EXERCISE INSTRUCTIONS: Below are entries. Reproduce exactly the lines between the line holding "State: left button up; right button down" and the line holding "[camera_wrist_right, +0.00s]", inclusive, and only those.

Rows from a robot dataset
════════════════════

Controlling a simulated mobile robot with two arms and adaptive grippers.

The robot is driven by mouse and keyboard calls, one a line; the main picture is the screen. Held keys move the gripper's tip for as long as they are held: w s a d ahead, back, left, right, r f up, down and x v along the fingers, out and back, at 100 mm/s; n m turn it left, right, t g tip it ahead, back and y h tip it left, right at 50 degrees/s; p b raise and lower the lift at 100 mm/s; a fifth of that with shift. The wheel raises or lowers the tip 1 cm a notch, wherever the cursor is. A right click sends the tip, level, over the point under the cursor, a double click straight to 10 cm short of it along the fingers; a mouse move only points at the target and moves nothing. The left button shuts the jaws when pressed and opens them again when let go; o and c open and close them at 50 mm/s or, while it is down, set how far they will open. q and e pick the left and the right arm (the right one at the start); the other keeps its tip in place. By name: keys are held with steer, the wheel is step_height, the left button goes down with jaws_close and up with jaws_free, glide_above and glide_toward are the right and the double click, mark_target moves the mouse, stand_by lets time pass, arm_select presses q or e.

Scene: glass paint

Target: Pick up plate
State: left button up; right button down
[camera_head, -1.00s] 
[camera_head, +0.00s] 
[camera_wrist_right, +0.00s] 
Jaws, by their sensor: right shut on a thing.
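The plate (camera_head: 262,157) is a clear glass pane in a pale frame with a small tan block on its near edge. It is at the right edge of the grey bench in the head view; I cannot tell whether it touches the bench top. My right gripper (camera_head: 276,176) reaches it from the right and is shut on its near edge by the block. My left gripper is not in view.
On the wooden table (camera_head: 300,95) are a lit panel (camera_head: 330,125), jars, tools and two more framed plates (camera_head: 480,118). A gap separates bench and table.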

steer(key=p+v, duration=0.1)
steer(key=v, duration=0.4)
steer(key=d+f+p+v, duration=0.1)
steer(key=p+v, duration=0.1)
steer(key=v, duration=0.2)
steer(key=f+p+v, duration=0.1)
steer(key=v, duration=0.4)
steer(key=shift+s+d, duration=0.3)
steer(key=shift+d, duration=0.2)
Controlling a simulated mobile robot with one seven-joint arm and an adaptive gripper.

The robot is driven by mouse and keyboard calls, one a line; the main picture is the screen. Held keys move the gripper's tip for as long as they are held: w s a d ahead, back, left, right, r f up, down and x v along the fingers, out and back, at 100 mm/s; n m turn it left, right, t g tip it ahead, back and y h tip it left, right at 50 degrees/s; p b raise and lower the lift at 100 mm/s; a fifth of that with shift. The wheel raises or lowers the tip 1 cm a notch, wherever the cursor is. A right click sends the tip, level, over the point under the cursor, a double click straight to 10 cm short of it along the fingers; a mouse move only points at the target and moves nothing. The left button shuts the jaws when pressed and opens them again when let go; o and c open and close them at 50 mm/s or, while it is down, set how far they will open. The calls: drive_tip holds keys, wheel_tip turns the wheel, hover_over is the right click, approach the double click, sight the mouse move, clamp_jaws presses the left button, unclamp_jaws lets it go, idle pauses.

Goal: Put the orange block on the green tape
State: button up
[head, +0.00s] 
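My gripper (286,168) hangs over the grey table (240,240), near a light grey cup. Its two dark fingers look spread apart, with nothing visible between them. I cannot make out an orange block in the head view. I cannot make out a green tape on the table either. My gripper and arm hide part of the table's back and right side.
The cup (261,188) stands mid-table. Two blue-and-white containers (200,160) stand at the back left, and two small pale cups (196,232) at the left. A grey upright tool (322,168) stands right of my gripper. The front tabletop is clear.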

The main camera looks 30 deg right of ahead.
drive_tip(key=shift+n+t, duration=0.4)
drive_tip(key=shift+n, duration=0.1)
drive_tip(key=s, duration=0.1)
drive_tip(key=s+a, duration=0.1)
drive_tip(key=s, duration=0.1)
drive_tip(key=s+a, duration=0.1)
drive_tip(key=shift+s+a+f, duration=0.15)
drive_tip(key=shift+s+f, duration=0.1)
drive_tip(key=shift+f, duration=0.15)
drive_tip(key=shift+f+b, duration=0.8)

════════════════════

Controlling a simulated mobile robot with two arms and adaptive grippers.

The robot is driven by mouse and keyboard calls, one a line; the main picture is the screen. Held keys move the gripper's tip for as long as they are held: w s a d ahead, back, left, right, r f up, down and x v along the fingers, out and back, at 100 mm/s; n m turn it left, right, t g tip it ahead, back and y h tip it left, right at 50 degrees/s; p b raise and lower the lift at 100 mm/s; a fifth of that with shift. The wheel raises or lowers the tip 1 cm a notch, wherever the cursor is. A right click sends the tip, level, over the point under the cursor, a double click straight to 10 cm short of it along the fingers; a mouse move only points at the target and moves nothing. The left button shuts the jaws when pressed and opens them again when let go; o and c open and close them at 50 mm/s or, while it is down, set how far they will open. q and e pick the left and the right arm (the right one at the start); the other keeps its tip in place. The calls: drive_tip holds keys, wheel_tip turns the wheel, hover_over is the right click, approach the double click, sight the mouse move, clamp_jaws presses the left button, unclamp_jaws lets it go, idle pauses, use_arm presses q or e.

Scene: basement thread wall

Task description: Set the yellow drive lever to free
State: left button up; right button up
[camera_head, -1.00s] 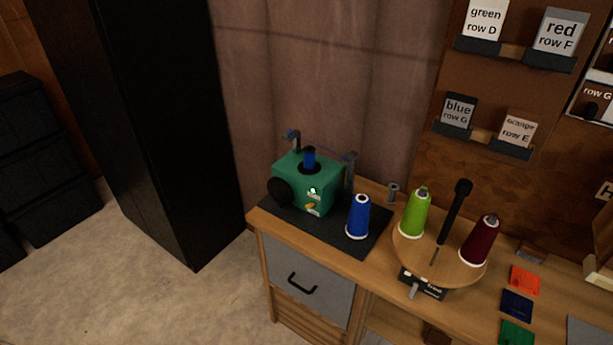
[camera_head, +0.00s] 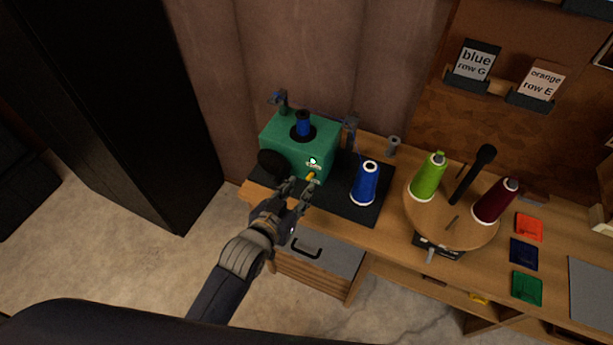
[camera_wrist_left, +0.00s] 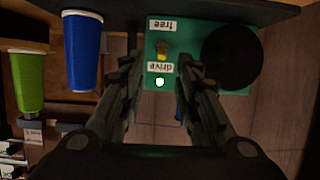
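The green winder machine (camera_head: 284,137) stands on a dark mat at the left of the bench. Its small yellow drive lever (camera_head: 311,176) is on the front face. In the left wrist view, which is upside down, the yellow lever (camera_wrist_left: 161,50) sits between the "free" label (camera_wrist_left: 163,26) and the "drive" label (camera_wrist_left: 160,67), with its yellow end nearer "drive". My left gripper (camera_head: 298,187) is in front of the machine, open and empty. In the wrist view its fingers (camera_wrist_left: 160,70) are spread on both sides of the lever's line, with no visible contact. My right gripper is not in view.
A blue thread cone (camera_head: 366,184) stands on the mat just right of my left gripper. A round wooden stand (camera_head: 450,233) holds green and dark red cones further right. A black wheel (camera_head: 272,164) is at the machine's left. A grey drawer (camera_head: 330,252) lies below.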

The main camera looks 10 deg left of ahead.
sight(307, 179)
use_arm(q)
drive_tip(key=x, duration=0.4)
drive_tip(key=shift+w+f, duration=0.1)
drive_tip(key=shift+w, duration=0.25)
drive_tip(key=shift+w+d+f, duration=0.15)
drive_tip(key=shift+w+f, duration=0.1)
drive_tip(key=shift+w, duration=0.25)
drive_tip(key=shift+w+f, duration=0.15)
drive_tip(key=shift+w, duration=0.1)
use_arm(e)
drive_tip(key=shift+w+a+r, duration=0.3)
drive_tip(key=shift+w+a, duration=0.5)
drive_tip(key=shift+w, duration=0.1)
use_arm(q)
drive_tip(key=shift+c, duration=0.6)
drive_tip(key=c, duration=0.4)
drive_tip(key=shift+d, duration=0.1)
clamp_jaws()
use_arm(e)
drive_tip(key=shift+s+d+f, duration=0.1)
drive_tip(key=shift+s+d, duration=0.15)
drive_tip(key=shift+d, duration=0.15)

════════════════════

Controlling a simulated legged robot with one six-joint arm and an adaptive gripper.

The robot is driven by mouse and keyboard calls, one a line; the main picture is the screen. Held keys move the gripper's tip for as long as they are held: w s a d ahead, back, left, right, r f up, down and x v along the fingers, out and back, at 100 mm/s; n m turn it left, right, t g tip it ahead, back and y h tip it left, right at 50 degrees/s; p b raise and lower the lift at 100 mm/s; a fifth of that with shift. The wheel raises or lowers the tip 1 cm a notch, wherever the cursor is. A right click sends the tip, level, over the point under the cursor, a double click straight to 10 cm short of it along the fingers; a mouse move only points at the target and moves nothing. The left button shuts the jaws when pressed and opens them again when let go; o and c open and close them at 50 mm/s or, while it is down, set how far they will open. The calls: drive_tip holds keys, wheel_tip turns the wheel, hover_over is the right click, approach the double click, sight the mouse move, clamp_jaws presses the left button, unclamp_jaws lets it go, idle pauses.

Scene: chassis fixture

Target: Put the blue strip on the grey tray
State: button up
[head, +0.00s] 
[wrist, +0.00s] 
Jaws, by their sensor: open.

════════════════════

FINISHED EXERCISE:
State: left button up; right button down
[camera_head, -1.00s] 
[camera_head, +0.00s] 
[camera_wrist_right, +0.00s] 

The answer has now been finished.